Lost wax casting is a highly versatile process that can accommodate a wide range of materials, offering flexibility for various applications across industries. It allows for processing alloys like steel and bronze, as well as pure metals such as iron, aluminum, magnesium and copper. The versatility of the lost wax method extends beyond these materials, with the process capable of accommodating other alloys and metals based on specific application requirements.

What are the application of lost wax casting?

It’s because of the high degree of flexibility that industries such as automotive, aerospace or fine arts rely on the lost wax casting process to create, precise, complex and high performing cast parts. From intricate sculptures to complex engine components, lost wax casting offers a reliable and cost-effective method for producing high-quality parts with intricate details and tight tolerances. Its ability to capture fine details and produce near-net-shape components makes it a preferred choice for manufacturers requiring precision and flexibility in their production processes.

What are the advantages of the lost wax process?

  • Complex Geometries and high tolerances

Lost wax casting is a metal manufacturing process that can produce intricate shapes and designs with high precision and accuracy. It is ideal for applications where dimensional accuracy is critical, as it can achieve internal features and high tolerances.

  • Material efficiency, cost effectiveness and sustainability

In the lost wax casting process, the wax used to create the mold isn’t really lost. It can be reused for patternmaking. Silicone molds, created from wood patterns and used for wax injection molding can also be reused, reducing the costs per part, while also making the process stand out as a sustainable solution. The precision of lost wax casting also reduces finishing and machining times and costs.

  • Consistency and reproducibility

Whether it’s small and filigree parts or larger castings. Lost wax casting enables the production of consistent, high quality parts with minimal variation between production runs. This benefits industries where uniformity is critical, such as aerospace, automotive or fine arts.

How can you transform your approach to lost wax casting?

Although the industry has made continuous advancements, the lost wax process remains predominantly manual, with only a few steps being automated and streamlined. As a result, many industry professionals now rely on PMMA 3D printed investment casting patterns instead of the traditional lost wax process. Polymethyl methacrylate (PMMA) is an acrylic plastic with excellent burnout behavior, a negative coefficient of thermal expansion, which reduces the risk of shell cracking, and contains very low residual ash content. Most importantly however, 3D printed PMMA patterns can be handled exactly the same as conventional wax patterns. For industries that rely on lost wax casting, it opens up a brand-new scope for new applications, better performing products and rapid product development as well as additive serial production opportunities.
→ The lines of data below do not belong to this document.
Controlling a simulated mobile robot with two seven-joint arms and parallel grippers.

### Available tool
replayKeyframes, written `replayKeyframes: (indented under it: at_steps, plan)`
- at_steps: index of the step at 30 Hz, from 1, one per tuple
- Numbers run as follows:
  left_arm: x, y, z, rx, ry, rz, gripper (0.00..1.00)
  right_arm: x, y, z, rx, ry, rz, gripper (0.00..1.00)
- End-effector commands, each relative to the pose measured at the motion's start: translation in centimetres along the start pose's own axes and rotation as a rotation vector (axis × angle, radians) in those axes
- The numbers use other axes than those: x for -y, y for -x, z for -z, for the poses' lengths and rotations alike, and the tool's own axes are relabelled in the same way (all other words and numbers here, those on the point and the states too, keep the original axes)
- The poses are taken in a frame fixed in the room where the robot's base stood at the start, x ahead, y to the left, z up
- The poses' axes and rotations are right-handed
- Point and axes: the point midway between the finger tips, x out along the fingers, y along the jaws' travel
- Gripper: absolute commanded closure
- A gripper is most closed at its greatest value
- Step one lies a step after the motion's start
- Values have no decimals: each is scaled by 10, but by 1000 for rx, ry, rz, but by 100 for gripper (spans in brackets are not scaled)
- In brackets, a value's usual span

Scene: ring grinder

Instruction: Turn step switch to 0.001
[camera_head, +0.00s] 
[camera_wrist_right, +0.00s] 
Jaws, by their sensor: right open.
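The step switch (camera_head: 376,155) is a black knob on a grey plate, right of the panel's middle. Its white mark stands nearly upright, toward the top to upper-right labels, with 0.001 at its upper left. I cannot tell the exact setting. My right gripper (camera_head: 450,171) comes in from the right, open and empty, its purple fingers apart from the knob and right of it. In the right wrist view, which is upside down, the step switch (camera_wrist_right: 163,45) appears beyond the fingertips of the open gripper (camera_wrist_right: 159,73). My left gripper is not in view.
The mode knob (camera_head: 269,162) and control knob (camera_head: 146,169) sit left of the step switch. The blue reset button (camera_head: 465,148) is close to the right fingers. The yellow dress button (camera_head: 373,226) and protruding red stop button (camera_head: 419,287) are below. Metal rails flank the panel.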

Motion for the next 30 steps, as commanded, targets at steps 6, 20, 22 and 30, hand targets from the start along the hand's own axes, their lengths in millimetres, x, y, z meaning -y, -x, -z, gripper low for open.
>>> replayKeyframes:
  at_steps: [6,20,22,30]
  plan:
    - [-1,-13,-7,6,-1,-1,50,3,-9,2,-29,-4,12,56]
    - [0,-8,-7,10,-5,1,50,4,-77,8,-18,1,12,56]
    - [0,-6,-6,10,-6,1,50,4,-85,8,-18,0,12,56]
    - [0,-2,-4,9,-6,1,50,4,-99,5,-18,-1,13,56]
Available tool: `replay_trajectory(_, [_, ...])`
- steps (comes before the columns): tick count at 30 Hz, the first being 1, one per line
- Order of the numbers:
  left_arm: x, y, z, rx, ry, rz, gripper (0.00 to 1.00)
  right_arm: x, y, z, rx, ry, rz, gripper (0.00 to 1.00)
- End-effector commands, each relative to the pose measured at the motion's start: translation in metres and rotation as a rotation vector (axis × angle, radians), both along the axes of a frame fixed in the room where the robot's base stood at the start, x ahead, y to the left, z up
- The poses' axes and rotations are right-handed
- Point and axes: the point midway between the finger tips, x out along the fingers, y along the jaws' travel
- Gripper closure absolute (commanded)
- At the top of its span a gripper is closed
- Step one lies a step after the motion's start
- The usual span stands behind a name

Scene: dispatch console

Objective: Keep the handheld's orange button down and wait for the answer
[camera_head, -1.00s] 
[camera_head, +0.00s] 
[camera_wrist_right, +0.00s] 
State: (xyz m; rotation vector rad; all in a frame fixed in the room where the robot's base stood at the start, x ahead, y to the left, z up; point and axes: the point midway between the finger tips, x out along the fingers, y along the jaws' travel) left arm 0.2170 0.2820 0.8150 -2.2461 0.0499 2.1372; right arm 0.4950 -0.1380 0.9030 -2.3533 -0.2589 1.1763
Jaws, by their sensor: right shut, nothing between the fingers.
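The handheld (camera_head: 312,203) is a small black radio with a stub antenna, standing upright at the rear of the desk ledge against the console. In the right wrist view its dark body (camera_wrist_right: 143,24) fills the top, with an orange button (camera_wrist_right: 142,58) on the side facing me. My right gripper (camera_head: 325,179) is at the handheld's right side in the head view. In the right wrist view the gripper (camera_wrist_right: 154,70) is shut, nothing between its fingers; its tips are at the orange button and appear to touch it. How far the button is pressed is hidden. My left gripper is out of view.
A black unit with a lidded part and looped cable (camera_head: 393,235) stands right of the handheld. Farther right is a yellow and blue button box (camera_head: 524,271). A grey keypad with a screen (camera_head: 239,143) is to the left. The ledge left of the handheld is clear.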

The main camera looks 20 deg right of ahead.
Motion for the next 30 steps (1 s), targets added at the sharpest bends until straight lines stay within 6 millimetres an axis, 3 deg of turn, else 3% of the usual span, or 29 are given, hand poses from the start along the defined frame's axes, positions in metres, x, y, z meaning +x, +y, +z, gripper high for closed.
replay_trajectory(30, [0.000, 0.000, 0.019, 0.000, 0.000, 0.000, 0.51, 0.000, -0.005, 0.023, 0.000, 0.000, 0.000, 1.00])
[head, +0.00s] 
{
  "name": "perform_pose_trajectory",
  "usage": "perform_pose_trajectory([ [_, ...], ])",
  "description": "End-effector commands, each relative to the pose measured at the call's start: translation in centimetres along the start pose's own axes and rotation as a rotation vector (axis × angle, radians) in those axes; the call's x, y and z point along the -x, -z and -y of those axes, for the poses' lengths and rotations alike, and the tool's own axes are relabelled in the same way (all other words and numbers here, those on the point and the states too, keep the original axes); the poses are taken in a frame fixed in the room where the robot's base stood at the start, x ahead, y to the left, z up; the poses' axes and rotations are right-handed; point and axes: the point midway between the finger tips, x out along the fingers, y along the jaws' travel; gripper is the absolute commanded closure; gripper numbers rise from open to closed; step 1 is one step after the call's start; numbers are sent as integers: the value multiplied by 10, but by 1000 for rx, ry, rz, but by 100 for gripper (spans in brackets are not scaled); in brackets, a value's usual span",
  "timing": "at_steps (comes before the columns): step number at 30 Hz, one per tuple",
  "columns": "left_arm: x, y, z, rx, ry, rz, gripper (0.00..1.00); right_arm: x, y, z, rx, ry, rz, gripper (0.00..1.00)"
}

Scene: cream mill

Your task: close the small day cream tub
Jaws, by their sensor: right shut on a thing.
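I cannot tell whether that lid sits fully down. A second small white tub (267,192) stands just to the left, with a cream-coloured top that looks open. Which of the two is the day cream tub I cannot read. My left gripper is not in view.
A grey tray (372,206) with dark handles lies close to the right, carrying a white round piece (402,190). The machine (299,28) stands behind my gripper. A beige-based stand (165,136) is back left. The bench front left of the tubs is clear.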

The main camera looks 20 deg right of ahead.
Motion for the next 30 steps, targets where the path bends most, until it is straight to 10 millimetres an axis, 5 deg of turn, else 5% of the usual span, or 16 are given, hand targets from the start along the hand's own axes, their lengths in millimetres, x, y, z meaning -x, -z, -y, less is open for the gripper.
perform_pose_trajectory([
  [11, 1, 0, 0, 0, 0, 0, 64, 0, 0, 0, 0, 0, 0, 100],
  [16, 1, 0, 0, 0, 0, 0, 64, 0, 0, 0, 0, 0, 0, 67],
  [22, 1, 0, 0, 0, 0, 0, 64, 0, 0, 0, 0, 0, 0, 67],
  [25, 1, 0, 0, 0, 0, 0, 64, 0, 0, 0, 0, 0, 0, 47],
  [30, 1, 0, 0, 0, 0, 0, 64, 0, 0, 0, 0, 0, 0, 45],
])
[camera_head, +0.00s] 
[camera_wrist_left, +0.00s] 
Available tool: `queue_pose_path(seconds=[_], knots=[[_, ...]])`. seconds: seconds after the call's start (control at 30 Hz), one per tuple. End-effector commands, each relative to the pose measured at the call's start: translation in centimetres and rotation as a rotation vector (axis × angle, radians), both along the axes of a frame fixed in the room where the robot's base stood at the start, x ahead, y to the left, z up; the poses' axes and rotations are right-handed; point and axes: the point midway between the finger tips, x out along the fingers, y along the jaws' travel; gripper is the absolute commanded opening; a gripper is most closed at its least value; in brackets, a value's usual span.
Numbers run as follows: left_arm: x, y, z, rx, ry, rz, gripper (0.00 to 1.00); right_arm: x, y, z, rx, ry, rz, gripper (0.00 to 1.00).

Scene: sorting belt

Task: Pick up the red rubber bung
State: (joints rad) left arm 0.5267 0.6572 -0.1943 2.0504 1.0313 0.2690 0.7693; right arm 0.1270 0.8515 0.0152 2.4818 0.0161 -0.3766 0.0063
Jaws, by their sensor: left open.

Integrating 3D printing into the lost wax casting process eliminates the need for a tool for wax model in or pattern-making via injection molding. Instead, computer-aided design (CAD) is used to design parts, which are then directly printed in PMMA using the Binder Jetting process, a support structure-free 3D printing process. The patterns are printed within a powder bed, which acts as a support and keeps the patterns in place during manufacturing. After printing, the patterns are removed from the jobbox and clean of any residual powder. Then, the patterns can be integrated into the ceramic shell building and lost wax casting process.

What are the advantages of integrating 3D printing into the lost wax method?

  • 3D printing of PMMA patterns allows rapid design changes without the need for additional tooling and storage costs.
  • 3D printing can save significant lead time compared to traditional tool making, as patterns can be designed and printed within days.
  • Freedom of designs allows for digital integration of sprue and gating systems, reducing manual labour and pre-production processes.
  • In addition, the layer-based manufacturing technology enables the creation of even the most complex parts, as e.g. undercuts can be easily printed.